(Part of a data file)

####

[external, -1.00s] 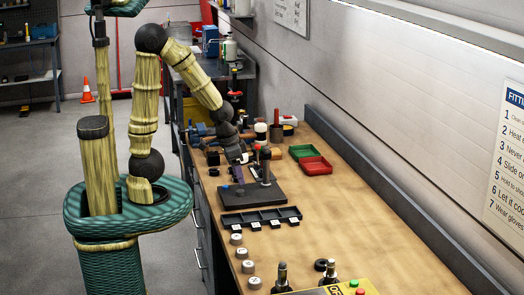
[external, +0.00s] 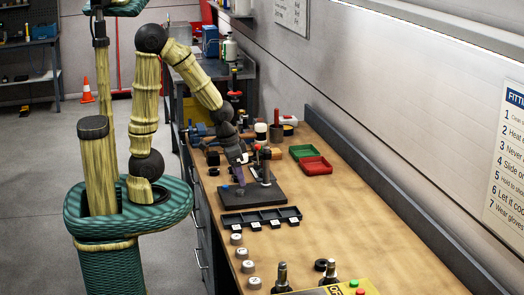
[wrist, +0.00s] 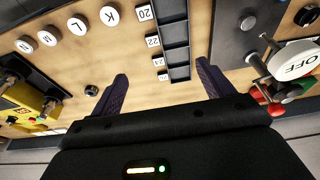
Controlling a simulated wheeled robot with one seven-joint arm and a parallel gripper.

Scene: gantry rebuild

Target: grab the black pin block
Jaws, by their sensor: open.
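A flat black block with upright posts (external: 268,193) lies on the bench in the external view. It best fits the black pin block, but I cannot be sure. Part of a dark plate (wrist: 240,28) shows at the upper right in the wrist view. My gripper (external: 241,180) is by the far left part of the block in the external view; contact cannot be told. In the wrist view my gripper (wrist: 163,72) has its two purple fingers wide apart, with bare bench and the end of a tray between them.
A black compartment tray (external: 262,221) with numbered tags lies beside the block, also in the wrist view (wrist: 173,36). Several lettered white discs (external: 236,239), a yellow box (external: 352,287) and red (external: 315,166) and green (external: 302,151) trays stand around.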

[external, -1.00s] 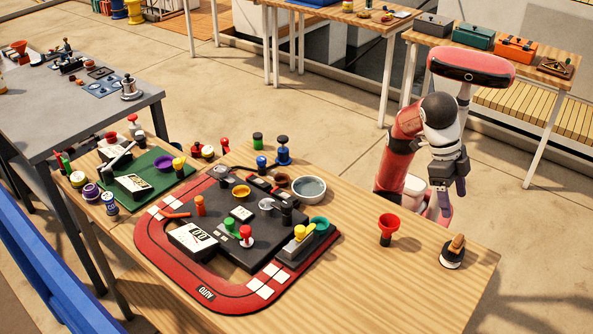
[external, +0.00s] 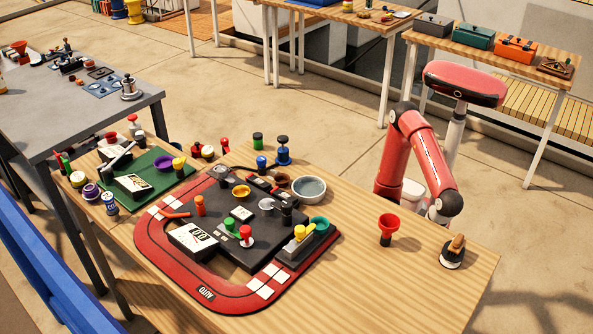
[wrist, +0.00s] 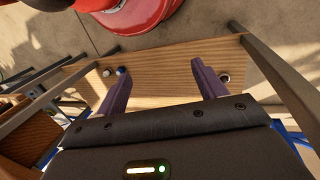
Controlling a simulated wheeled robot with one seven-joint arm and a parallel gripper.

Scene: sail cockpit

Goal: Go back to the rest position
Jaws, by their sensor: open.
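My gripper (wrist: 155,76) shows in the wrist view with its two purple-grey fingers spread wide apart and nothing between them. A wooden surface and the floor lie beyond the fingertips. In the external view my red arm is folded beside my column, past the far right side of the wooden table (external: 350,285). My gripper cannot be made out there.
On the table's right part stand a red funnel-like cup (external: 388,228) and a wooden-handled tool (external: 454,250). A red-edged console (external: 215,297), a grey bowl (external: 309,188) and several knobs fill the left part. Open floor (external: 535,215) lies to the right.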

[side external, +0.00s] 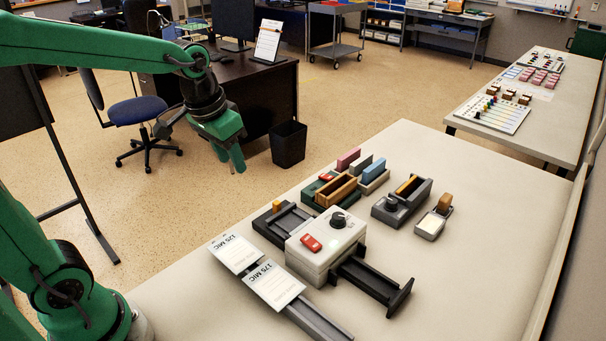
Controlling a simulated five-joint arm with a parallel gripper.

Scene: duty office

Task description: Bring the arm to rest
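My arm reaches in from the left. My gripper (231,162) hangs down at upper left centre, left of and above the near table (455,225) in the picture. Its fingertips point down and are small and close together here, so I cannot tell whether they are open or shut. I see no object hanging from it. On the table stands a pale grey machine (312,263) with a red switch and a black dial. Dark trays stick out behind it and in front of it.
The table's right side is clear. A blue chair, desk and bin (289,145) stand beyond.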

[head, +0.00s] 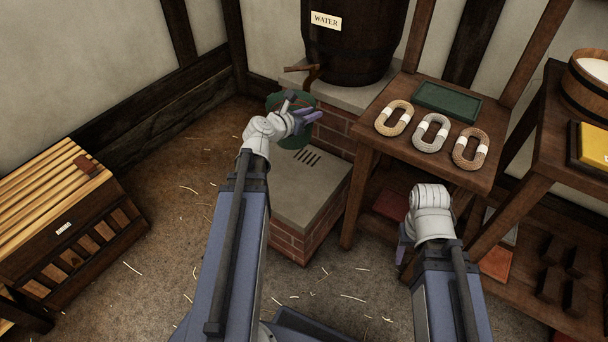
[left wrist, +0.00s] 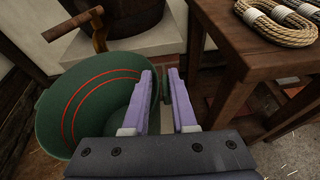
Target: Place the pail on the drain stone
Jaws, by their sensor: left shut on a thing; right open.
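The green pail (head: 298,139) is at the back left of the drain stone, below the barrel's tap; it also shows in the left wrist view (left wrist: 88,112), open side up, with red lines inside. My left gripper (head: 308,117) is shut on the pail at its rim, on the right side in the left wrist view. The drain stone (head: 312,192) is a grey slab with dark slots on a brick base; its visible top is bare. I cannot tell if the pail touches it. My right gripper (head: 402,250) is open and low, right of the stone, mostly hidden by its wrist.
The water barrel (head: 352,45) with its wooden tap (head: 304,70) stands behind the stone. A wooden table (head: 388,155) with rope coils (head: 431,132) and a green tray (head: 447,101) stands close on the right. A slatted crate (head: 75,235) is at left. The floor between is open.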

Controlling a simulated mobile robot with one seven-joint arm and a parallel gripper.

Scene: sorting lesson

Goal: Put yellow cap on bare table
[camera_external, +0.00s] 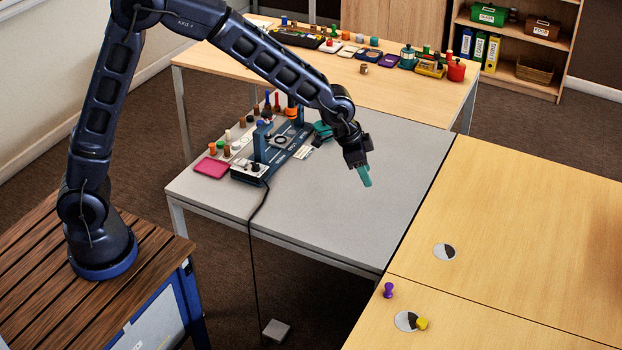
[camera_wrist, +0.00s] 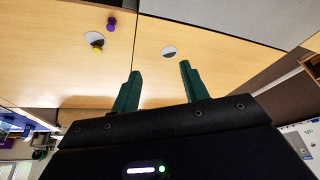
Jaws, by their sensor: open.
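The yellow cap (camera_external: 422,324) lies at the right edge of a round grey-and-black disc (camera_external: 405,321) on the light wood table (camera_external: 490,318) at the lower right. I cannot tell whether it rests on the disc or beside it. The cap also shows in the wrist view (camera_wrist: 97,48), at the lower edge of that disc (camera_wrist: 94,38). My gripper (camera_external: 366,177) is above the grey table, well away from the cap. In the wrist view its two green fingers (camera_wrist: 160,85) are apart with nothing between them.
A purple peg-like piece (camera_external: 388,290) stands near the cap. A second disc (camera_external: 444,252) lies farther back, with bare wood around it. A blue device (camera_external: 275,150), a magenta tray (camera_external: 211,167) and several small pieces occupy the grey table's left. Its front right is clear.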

####

Work required: Will you set down the records word for word while leaving out every picture?

Answer below:
[external, -1.00s] 
[external, +0.00s] 
[wrist, +0.00s] 
Controlling a simulated wheeled robot with one seven-joint arm and a parallel gripper.

Scene: gantry rebuild

Target: grab the black pin block
Jaws, by their sensor: open.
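A flat black block with upright posts (external: 268,193) lies on the bench in the external view. It best fits the black pin block, but I cannot be sure. Part of a dark plate (wrist: 240,28) shows at the upper right in the wrist view. My gripper (external: 241,180) is by the far left part of the block in the external view; contact cannot be told. In the wrist view my gripper (wrist: 163,72) has its two purple fingers wide apart, with bare bench and the end of a tray between them.
A black compartment tray (external: 262,221) with numbered tags lies beside the block, also in the wrist view (wrist: 173,36). Several lettered white discs (external: 236,239), a yellow box (external: 352,287) and red (external: 315,166) and green (external: 302,151) trays stand around.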

[external, -1.00s] 
[external, +0.00s] 
[wrist, +0.00s] 
Controlling a simulated wheeled robot with one seven-joint arm and a parallel gripper.

Scene: sail cockpit

Goal: Go back to the rest position
Jaws, by their sensor: open.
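My gripper (wrist: 155,76) shows in the wrist view with its two purple-grey fingers spread wide apart and nothing between them. A wooden surface and the floor lie beyond the fingertips. In the external view my red arm is folded beside my column, past the far right side of the wooden table (external: 350,285). My gripper cannot be made out there.
On the table's right part stand a red funnel-like cup (external: 388,228) and a wooden-handled tool (external: 454,250). A red-edged console (external: 215,297), a grey bowl (external: 309,188) and several knobs fill the left part. Open floor (external: 535,215) lies to the right.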

[side external, +0.00s] 
Controlling a simulated five-joint arm with a parallel gripper.

Scene: duty office

Task description: Bring the arm to rest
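My arm reaches in from the left. My gripper (231,162) hangs down at upper left centre, left of and above the near table (455,225) in the picture. Its fingertips point down and are small and close together here, so I cannot tell whether they are open or shut. I see no object hanging from it. On the table stands a pale grey machine (312,263) with a red switch and a black dial. Dark trays stick out behind it and in front of it.
The table's right side is clear. A blue chair, desk and bin (289,145) stand beyond.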

[head, +0.00s] 
[left wrist, +0.00s] 
Target: Place the pail on the drain stone
Jaws, by their sensor: left shut on a thing; right open.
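The green pail (head: 298,139) is at the back left of the drain stone, below the barrel's tap; it also shows in the left wrist view (left wrist: 88,112), open side up, with red lines inside. My left gripper (head: 308,117) is shut on the pail at its rim, on the right side in the left wrist view. The drain stone (head: 312,192) is a grey slab with dark slots on a brick base; its visible top is bare. I cannot tell if the pail touches it. My right gripper (head: 402,250) is open and low, right of the stone, mostly hidden by its wrist.
The water barrel (head: 352,45) with its wooden tap (head: 304,70) stands behind the stone. A wooden table (head: 388,155) with rope coils (head: 431,132) and a green tray (head: 447,101) stands close on the right. A slatted crate (head: 75,235) is at left. The floor between is open.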

Controlling a simulated mobile robot with one seven-joint arm and a parallel gripper.

Scene: sorting lesson

Goal: Put yellow cap on bare table
[camera_external, +0.00s] 
[camera_wrist, +0.00s] 
Jaws, by their sensor: open.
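The yellow cap (camera_external: 422,324) lies at the right edge of a round grey-and-black disc (camera_external: 405,321) on the light wood table (camera_external: 490,318) at the lower right. I cannot tell whether it rests on the disc or beside it. The cap also shows in the wrist view (camera_wrist: 97,48), at the lower edge of that disc (camera_wrist: 94,38). My gripper (camera_external: 366,177) is above the grey table, well away from the cap. In the wrist view its two green fingers (camera_wrist: 160,85) are apart with nothing between them.
A purple peg-like piece (camera_external: 388,290) stands near the cap. A second disc (camera_external: 444,252) lies farther back, with bare wood around it. A blue device (camera_external: 275,150), a magenta tray (camera_external: 211,167) and several small pieces occupy the grey table's left. Its front right is clear.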

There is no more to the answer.